逆に高級なシャツを仕事で来て汚したりしてしまったらストレスを感じるでしょう。
「白シャツを着る」と言う拘りは残して道具として割り切るモノを使う事でストレスを感じる事なく生活に溶け込んでいます。
逆に靴やベルト等の革製品は長く使用する事を前提に作られているので実用的でありながらも好みのモノを選ぶことで経年変化を感じられたり手入れの楽しみができます。
こちらの場合は愛着の沸く「愛用品」という括りで選ぶと生活が充実すると思います。
「愛用品」と「消耗品」のボーダーラインを決めるとストレスフリー且つ充実した生活をバランス良く送る事ができると考えます。

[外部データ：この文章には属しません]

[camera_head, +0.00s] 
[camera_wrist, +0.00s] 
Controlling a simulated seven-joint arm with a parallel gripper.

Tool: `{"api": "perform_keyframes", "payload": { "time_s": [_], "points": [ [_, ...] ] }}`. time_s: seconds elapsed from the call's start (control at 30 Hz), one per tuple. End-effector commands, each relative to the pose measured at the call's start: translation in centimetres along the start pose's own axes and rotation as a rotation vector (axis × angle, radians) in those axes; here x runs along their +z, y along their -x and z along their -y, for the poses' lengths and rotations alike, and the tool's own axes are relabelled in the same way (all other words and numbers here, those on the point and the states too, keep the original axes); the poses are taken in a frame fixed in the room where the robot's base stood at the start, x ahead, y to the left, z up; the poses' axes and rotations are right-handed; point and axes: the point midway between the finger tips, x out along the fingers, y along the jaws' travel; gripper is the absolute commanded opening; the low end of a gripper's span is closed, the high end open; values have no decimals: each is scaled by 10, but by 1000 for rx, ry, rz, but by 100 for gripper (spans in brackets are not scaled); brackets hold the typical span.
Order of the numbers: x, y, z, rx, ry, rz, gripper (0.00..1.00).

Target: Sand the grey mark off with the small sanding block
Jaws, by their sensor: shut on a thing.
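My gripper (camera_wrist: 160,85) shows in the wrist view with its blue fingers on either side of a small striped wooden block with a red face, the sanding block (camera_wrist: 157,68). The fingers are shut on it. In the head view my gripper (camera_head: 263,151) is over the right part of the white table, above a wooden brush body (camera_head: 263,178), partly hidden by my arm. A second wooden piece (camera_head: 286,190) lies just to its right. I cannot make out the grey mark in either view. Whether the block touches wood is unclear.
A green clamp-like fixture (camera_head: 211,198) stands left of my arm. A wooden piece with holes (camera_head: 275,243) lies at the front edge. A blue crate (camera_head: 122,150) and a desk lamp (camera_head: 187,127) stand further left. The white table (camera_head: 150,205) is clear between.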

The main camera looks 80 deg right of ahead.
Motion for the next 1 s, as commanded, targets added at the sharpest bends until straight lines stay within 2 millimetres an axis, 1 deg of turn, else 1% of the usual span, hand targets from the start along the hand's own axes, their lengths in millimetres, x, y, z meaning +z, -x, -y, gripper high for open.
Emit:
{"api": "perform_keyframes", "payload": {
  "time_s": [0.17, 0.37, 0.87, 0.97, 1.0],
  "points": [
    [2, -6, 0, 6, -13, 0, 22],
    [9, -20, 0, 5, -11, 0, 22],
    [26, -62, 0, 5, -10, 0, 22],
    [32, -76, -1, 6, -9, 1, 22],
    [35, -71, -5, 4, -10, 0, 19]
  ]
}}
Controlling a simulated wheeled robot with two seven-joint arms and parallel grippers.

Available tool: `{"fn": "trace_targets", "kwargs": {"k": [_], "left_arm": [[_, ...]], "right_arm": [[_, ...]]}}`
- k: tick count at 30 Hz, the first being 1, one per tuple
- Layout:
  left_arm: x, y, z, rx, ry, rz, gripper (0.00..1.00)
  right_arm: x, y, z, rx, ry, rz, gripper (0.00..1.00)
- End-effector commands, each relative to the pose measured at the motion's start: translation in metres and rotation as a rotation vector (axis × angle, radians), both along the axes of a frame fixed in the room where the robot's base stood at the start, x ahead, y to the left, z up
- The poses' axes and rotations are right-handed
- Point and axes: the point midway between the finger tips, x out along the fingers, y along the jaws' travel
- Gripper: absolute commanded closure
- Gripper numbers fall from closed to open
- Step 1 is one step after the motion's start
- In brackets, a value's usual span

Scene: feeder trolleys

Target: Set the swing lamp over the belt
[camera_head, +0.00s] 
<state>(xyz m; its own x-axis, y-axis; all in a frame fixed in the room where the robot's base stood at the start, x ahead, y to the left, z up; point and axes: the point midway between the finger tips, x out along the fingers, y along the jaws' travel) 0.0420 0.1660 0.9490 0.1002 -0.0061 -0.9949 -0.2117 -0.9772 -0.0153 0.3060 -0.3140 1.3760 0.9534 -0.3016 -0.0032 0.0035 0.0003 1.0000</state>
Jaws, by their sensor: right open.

基準は個人の財力や考え方や優先順位によって変わりますが、筆者の場合は金属製品や革製品は愛用品、衣類や電子機器は消耗品という分け方で考えています。(iPhoneやiPadなどは消耗品と考えるには高額な気はしますがガンガン使用して短いサイクルで買い換えるという背景からそう分類しています)
4.今回の屍ポイント
今回はモノに拘るのは幸せなのか?という目線で書いてきました。
まとめると
- 拘りすぎても拘らなさすぎても楽しくない
- 道具や消耗品として使用するなら愛着は障害になる
- 愛着がないモノだけでは物足りなくなる
- 「愛用品」と「消耗品」のボーダーラインを明確にするとバランスが良くなる
となります。
ボーダーラインの引き方は人それぞれですが、完璧主義の方ほど拘りが強すぎてバランスが悪くなってしまうように思います。
なぜか筆者は服に拘るならインナーまで拘らなければ意味がないと思って1枚2万円くらいの無地のインナーを無理して購入していた事がありましたが、個人的にインナーは汗を吸うための消耗品なので満足感は皆無でした。
あえて拘りをなくす事で厳しい目線にならずおおらかな気持ちでモノに接する事ができるのも事実です。(ふと気づくと全く興味がないボールペンを10年近く使っているような感覚でしょうか)
モノに拘ることに疲れてしまったり厳選した生活を送りたいとお考えの方の参考になれば嬉しいです。
誰かの何かのお役に立てれば幸いです。